Grain Processing to pay $50 million to compensate Muscatine residents harmed by plant's air pollution

Grain Processing Corporation (GPC) has been ordered to pay $50 million in damages to settle a class action lawsuit over air pollution from its Muscatine corn-milling plant that harmed thousands of nearby residents.

Iowa District Court Judge John Telleen gave preliminary approval of the settlement Monday (October 22), concluding six years of litigation over air pollution from the GPC facility.

"In the end, it took law firm Miner, Barnhill & Galland (MBG) six years of work – with the Larew Law Office (of Iowa City) and support from scores of class-member witnesses – to take on one of the oldest and most influential businesses in a community where residents had only recently started to gather to find solutions," according to a news release from the MBG law firm.

The settlement would provide payments ranging from $12,000 to $16,000 for those residents most affected by the air pollution and who lived in the area for the full 10 years covered by the class action. For those further away from the plant, payments would range from $2,000 to $4,000.
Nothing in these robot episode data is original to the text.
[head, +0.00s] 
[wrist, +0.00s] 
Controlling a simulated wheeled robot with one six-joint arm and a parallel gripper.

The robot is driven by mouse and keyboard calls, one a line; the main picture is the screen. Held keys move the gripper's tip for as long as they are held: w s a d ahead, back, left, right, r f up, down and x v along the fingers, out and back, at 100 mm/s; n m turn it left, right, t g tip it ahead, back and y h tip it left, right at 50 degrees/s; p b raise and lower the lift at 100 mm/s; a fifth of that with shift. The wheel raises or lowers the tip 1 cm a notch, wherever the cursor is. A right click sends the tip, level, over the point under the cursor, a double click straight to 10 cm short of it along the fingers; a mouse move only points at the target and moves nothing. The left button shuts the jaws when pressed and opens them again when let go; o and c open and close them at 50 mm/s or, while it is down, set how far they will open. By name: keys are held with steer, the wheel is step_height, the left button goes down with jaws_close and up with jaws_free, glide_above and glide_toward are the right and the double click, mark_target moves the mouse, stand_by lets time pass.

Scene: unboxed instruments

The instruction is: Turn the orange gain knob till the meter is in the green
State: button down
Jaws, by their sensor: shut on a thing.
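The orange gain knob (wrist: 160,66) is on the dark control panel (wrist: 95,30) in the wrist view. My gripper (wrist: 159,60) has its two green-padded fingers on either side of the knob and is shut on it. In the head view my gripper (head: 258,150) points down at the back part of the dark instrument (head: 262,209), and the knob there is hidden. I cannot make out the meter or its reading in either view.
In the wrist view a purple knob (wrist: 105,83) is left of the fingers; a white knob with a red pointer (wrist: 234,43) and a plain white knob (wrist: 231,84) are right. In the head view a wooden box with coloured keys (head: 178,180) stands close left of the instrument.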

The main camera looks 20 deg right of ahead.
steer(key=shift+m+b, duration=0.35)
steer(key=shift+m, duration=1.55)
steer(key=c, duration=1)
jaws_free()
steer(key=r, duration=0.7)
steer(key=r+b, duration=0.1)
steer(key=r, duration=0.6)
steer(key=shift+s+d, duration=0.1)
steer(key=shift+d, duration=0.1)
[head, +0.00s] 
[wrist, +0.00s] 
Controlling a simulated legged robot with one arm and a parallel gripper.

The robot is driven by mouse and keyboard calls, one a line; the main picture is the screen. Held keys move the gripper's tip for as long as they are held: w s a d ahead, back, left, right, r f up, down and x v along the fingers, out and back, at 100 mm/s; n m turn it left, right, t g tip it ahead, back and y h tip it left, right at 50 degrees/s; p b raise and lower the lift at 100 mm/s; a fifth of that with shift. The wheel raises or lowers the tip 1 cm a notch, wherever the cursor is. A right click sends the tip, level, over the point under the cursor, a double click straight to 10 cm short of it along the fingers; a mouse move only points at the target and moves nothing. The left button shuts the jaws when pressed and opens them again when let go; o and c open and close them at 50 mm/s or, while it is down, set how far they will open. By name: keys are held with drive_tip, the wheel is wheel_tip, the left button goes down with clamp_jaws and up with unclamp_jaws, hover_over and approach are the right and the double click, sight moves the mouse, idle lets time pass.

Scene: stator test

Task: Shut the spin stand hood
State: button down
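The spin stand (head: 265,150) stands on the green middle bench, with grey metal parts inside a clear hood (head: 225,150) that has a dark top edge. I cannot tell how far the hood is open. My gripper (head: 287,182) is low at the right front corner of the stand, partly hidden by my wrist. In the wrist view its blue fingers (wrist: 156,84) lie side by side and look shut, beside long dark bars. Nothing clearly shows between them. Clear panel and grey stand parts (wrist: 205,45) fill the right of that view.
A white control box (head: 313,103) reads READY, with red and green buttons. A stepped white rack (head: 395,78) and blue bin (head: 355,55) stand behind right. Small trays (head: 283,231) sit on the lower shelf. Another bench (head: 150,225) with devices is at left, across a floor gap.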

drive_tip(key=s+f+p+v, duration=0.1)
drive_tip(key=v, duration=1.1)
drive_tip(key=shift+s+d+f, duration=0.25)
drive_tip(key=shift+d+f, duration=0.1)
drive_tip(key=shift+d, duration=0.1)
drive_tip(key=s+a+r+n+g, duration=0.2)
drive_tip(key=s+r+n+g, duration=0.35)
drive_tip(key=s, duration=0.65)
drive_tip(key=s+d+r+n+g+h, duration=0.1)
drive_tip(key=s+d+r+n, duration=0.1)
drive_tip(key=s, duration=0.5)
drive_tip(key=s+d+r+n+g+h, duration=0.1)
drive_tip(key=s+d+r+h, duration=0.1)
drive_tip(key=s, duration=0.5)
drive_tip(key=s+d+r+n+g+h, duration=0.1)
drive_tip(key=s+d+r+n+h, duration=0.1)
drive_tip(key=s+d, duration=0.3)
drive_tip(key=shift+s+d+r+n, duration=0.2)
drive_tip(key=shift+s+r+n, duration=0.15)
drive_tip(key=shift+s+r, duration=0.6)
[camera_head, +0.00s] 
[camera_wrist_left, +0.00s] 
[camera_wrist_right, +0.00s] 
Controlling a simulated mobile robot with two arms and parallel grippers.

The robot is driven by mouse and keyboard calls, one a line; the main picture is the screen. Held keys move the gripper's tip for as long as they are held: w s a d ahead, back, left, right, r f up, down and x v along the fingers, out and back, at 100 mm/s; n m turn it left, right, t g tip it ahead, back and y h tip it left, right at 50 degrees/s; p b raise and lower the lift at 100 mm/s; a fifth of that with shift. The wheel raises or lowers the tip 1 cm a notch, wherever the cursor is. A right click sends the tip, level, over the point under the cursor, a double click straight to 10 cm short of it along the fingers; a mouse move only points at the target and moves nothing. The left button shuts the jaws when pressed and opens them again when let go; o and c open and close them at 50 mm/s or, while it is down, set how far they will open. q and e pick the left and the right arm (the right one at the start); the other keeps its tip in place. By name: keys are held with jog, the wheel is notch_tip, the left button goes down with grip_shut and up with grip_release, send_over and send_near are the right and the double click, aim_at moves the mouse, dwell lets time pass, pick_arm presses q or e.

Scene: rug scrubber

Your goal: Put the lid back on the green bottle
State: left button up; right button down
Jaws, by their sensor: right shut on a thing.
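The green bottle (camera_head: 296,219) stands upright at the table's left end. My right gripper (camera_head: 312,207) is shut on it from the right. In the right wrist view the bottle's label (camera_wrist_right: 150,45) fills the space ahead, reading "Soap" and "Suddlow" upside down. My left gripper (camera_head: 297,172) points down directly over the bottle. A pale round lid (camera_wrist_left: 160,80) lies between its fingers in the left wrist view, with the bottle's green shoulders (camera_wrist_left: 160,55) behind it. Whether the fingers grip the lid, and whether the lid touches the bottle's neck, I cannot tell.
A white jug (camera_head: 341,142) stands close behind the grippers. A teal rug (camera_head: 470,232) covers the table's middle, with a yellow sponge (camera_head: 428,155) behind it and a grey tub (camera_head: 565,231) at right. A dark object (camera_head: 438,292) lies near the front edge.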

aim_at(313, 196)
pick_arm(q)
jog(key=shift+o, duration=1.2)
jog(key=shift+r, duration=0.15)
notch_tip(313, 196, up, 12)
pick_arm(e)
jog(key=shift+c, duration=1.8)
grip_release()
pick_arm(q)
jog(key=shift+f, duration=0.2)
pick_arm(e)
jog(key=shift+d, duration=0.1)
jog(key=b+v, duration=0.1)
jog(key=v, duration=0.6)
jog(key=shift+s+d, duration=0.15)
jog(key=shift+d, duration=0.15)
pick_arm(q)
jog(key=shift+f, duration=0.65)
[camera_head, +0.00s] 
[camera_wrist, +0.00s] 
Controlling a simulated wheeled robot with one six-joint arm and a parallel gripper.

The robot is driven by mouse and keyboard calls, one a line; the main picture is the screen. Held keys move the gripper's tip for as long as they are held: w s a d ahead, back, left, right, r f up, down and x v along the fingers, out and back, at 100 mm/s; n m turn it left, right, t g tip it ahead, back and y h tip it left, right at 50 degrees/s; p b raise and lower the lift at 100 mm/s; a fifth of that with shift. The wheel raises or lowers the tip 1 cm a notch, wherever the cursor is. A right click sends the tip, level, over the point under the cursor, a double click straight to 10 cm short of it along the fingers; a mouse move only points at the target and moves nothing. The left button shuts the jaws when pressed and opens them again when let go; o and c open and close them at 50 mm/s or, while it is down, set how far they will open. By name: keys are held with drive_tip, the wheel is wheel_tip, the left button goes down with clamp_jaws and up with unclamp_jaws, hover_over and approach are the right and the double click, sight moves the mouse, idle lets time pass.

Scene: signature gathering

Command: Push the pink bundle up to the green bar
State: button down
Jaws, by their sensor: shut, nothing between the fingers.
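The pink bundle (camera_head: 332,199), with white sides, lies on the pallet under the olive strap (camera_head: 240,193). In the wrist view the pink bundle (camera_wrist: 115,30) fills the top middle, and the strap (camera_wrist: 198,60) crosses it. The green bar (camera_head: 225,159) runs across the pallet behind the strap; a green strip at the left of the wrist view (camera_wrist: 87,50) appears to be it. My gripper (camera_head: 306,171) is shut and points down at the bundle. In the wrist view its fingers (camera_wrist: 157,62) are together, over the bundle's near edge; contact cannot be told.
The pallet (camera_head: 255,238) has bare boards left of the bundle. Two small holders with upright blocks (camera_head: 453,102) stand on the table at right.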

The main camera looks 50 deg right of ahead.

Under terms of the settlement, GPC also would be required to spend $6.5 million within five years on new pollution controls, particularly upgrades to reduce odor from the plant.

In March 2014, GPC agreed to a record $1.5-million fine and agreed to hire an independent firm to conduct a comprehensive environmental audit of its corn-processing facility to assure compliance with federal and state environmental laws. That consent decree resolved a lawsuit filed by the Iowa Attorney General in December 2011, and addressed air and water pollution violations cited by the Iowa Department of Natural Resources (IDNR) as far back as 2009.

The Muscatine firm, owned by Kent Corporation, announced a $100-million capital improvement program for the GPC plant after the 2011 lawsuit was filed.

In 2013, Muscatine was designated in "non-attainment" for fine particulate (PM 2.5) pollution by the U.S. Environmental Protection Agency (EPA) and seven of 14 exceedances of air quality standards for PM 2.5 statewide were recorded in Muscatine. For the same period, all 67 exceedances of air quality standards for sulfur dioxide (SO2) statewide were recorded in Muscatine.

“Clean air is a right, not a privilege,” Sarah Siskind, one of the lead MBG attorneys for the plant neighbors, stated in the settlement news release. “We’re eager to close this chapter on the litigation so that Muscatine citizens, and GPC, can move on.”

The court has scheduled a Fairness Hearing on the settlement for February 2019.

The class action case also involved two appeals to the Iowa Supreme Court, and resulted in decisions which "will have far-reaching significance for claims like these in other states," according to MBG attorney Scott Entin.

In one appeal, the state supreme court upheld the lower court decision which rejected "the argument that the plaintiffs’ claims raised too many individual issues to be handled in a class action trial," he said.

And in 2014, the Iowa Supreme Court considered GPC’s preemption defense – that citizens’ private common law property rights were wiped out when Congress passed the Clean Air Act of 1970. The Court unanimously rejected that appeal, according to Entin.